— START MATERIAL FOR THIS EXERCISE —
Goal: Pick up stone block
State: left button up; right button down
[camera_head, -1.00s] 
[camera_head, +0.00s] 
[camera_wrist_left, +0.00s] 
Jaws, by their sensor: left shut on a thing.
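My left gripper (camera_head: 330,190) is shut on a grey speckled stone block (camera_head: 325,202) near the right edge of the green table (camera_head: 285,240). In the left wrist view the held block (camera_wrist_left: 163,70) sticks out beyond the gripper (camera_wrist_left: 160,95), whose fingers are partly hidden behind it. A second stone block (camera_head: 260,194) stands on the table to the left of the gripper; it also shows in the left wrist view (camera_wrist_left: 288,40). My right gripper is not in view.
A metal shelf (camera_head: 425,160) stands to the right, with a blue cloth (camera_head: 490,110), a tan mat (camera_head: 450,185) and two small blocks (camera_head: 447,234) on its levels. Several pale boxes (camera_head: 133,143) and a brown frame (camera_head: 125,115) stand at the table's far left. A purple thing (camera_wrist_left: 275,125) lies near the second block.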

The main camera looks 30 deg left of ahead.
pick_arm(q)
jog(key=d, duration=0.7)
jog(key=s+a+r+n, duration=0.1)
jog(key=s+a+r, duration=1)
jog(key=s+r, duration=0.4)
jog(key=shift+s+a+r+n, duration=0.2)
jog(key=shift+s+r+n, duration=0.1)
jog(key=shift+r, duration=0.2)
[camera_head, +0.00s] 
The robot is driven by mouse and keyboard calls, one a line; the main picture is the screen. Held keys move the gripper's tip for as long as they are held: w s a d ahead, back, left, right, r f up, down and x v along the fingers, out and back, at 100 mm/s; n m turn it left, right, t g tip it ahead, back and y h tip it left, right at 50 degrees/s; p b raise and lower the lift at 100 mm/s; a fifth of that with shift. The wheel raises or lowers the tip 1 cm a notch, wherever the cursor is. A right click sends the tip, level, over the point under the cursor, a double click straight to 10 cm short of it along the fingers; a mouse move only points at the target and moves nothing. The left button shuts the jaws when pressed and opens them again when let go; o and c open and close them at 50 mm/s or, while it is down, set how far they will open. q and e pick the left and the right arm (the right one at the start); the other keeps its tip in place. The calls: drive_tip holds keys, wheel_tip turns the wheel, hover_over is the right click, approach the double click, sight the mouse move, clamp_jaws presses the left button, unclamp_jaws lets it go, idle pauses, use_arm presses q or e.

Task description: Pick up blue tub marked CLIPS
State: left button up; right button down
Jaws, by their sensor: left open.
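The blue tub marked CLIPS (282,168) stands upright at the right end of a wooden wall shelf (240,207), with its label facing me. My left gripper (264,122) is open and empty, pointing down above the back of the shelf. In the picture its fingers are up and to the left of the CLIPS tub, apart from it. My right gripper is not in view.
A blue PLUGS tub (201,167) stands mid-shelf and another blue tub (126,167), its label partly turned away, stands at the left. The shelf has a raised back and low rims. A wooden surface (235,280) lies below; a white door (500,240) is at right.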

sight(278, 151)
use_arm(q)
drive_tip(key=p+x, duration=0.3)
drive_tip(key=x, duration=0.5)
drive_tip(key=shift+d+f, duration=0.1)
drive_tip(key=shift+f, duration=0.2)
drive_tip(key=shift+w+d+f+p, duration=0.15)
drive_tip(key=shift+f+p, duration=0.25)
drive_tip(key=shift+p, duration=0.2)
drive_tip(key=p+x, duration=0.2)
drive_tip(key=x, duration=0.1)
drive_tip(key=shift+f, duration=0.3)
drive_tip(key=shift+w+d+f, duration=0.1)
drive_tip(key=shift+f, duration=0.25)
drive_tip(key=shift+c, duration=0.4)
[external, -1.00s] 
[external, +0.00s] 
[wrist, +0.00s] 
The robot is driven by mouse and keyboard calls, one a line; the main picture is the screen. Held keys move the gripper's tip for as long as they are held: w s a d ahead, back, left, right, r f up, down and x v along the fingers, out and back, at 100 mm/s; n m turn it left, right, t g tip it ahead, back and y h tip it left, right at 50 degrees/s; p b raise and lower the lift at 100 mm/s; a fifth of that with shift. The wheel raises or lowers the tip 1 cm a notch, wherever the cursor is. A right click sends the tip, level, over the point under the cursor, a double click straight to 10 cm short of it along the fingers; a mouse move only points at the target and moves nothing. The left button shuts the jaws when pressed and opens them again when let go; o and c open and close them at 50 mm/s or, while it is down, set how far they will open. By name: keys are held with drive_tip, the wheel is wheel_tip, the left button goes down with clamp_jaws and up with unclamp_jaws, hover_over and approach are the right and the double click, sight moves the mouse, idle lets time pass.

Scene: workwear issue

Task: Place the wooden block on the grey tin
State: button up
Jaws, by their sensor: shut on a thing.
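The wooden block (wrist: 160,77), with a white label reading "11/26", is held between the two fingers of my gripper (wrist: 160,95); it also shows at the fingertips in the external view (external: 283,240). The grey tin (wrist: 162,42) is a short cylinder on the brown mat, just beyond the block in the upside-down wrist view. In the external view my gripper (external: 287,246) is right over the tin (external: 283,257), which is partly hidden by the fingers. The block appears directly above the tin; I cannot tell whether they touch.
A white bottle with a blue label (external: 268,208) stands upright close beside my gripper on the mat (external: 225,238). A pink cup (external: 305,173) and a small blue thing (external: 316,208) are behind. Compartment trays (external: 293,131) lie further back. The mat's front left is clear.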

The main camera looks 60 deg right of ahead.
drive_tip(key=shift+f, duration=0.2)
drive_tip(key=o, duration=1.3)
— END MATERIAL FOR THIS EXERCISE —
— START MATERIAL FOR THIS EXERCISE —
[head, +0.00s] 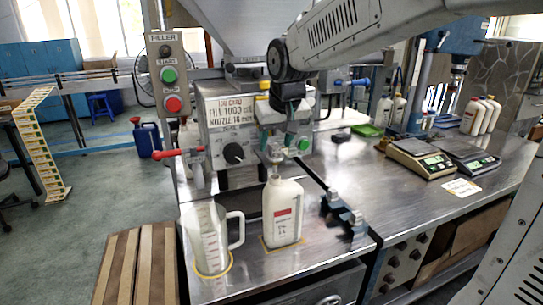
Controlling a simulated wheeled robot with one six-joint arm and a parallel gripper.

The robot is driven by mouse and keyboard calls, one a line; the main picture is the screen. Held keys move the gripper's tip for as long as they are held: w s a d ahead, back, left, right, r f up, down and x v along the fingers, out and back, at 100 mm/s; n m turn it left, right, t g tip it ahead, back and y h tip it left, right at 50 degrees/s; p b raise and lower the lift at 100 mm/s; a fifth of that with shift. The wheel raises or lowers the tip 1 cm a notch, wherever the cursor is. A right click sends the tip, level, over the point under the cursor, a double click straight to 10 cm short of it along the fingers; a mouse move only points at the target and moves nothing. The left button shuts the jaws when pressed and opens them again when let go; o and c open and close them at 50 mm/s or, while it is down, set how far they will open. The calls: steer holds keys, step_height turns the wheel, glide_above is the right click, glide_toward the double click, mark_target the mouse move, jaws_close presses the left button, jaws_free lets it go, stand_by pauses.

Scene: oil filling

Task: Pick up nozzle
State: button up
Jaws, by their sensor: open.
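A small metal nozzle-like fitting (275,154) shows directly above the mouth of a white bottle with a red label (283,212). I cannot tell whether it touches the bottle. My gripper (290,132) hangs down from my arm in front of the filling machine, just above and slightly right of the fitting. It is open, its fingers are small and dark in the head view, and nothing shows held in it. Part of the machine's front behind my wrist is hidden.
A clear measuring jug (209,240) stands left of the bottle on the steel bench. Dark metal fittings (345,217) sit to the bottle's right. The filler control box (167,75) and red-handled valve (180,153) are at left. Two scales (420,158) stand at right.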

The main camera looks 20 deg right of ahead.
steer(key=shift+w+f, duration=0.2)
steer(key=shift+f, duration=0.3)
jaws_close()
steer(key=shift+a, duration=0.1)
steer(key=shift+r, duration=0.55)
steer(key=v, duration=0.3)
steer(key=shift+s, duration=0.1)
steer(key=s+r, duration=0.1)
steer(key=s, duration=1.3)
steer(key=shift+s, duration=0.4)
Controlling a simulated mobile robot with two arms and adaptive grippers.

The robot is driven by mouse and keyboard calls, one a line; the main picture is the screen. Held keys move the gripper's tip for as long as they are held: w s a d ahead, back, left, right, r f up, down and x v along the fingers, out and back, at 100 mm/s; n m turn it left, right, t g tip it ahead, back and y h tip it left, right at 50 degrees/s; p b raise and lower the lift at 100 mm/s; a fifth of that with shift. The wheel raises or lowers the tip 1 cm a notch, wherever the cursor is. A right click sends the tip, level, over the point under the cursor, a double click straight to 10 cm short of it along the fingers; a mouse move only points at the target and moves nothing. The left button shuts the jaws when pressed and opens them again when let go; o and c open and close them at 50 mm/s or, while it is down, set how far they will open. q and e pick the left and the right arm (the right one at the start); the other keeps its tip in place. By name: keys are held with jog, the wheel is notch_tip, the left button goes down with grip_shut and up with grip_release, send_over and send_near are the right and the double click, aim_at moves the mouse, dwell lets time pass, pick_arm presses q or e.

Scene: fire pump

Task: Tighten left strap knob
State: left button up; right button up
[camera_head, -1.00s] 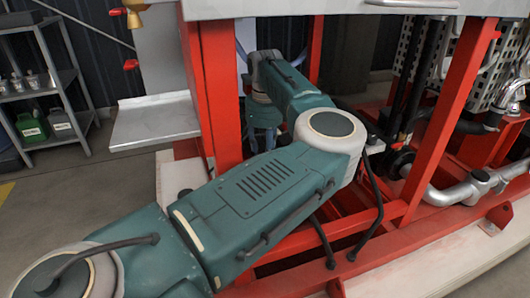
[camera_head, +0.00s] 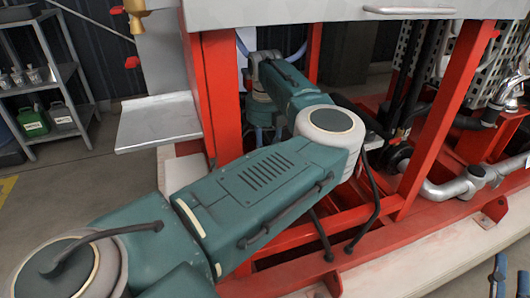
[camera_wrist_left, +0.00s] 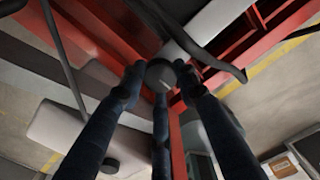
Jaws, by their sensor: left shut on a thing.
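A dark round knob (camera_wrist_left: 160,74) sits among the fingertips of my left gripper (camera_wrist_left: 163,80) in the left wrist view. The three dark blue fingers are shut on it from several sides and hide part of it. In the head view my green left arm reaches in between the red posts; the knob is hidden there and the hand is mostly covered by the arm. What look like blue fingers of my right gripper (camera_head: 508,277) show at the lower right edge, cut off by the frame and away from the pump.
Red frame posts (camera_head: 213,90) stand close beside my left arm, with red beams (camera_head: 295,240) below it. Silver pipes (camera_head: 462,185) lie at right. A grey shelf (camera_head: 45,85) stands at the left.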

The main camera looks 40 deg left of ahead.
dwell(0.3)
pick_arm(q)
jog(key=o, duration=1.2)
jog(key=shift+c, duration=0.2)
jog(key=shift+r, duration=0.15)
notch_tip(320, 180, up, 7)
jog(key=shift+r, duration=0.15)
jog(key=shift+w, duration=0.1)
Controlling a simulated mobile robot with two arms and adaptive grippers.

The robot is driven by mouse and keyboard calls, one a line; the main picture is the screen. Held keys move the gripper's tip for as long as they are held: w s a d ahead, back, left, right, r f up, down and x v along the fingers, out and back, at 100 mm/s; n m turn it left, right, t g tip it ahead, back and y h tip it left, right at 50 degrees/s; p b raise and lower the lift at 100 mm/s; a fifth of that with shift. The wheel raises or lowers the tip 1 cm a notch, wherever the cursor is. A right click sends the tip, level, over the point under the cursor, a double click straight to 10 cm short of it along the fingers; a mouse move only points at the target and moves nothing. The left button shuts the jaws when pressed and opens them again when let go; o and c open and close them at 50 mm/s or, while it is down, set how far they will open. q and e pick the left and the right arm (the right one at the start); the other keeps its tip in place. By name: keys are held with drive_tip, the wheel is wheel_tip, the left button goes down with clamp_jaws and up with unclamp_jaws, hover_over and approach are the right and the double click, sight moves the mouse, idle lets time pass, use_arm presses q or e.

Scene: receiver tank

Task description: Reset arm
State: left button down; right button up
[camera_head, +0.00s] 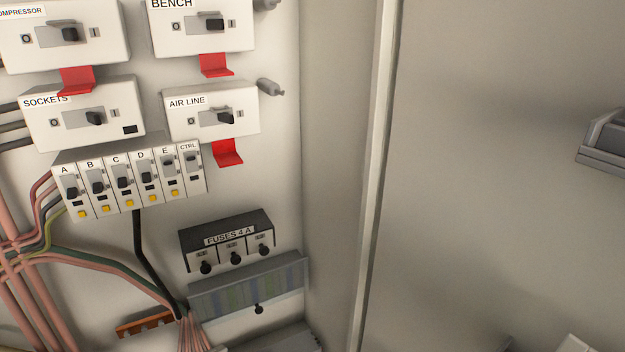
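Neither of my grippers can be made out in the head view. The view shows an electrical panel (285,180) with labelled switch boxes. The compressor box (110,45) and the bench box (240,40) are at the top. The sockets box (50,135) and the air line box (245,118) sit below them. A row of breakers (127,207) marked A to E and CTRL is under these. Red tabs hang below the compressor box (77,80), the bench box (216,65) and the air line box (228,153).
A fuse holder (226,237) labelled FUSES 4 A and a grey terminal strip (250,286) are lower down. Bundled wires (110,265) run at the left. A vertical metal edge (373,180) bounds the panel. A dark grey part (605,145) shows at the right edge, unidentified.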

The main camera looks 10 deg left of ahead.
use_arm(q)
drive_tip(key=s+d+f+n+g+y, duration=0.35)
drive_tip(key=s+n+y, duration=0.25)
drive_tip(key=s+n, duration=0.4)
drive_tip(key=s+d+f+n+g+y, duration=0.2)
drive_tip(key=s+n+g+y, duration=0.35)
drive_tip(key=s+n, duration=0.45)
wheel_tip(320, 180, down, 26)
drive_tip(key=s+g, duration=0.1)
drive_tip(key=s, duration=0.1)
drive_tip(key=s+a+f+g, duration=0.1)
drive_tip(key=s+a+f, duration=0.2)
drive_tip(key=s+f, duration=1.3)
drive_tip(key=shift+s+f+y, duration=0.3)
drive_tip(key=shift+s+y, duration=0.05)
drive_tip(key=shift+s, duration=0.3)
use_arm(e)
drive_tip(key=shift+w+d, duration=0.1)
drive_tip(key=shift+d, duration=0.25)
— END MATERIAL FOR THIS EXERCISE —
Using the entries above, return exactly the lines from the line with "The main camera looks 40 deg left of ahead." to the line with "State: left button down; right button up", counting both of those lines.

__PROBLEM SOLUTION__:
The main camera looks 40 deg left of ahead.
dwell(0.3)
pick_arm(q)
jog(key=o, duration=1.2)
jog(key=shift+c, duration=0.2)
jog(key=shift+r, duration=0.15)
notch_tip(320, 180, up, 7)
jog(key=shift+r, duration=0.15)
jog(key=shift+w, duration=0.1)
Controlling a simulated mobile robot with two arms and adaptive grippers.

The robot is driven by mouse and keyboard calls, one a line; the main picture is the screen. Held keys move the gripper's tip for as long as they are held: w s a d ahead, back, left, right, r f up, down and x v along the fingers, out and back, at 100 mm/s; n m turn it left, right, t g tip it ahead, back and y h tip it left, right at 50 degrees/s; p b raise and lower the lift at 100 mm/s; a fifth of that with shift. The wheel raises or lowers the tip 1 cm a notch, wherever the cursor is. A right click sends the tip, level, over the point under the cursor, a double click straight to 10 cm short of it along the fingers; a mouse move only points at the target and moves nothing. The left button shuts the jaws when pressed and opens them again when let go; o and c open and close them at 50 mm/s or, while it is down, set how far they will open. q and e pick the left and the right arm (the right one at the start); the other keeps its tip in place. By name: keys are held with drive_tip, the wheel is wheel_tip, the left button goes down with clamp_jaws and up with unclamp_jaws, hover_over and approach are the right and the double click, sight moves the mouse, idle lets time pass, use_arm presses q or e.

Scene: receiver tank

Task description: Reset arm
State: left button down; right button up

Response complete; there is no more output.